• [DATASET EXTRACT]:
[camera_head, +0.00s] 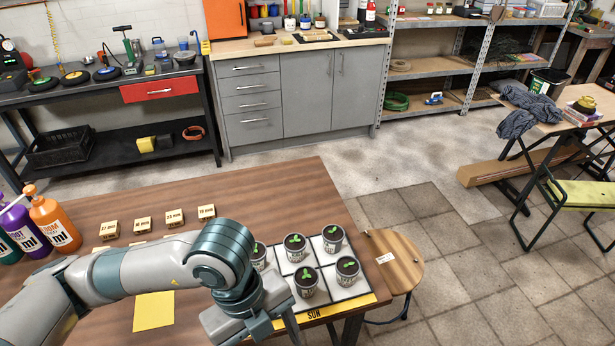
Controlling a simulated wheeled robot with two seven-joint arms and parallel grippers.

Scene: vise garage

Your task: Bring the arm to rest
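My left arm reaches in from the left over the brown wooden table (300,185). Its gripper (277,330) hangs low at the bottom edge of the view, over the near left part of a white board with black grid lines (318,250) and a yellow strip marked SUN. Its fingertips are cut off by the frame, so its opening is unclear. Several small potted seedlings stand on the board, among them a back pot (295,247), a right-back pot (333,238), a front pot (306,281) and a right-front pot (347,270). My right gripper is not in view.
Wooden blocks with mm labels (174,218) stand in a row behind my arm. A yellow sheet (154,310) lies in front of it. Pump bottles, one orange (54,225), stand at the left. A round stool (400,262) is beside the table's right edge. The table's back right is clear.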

...

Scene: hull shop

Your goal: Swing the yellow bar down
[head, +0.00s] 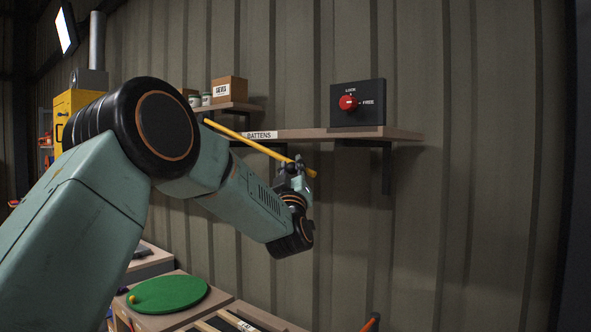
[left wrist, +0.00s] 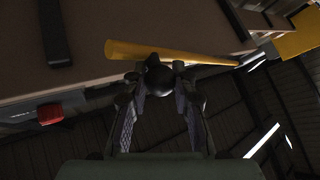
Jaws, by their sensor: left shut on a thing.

...

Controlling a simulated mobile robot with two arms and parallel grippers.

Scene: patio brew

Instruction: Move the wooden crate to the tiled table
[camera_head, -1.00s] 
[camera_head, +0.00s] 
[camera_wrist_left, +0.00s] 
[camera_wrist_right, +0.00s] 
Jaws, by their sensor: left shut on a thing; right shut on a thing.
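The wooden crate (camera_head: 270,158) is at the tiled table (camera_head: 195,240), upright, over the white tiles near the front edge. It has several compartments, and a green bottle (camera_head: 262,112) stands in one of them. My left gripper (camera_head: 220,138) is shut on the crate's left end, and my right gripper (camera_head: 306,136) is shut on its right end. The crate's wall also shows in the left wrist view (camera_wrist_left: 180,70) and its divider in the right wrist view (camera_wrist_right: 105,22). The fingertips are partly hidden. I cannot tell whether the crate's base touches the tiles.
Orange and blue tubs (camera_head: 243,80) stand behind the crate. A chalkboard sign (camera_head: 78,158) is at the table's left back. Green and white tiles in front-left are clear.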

• [TASK]:
Make an exact copy of the lines from the one with "Scene: hull shop" through the one with "Jaws, by their sensor: left shut on a thing.", both ends in, and nothing else. Drop every picture.

• [RESULT FOR THIS TASK]:
Scene: hull shop

Your goal: Swing the yellow bar down
[head, +0.00s] 
[left wrist, +0.00s] 
Jaws, by their sensor: left shut on a thing.

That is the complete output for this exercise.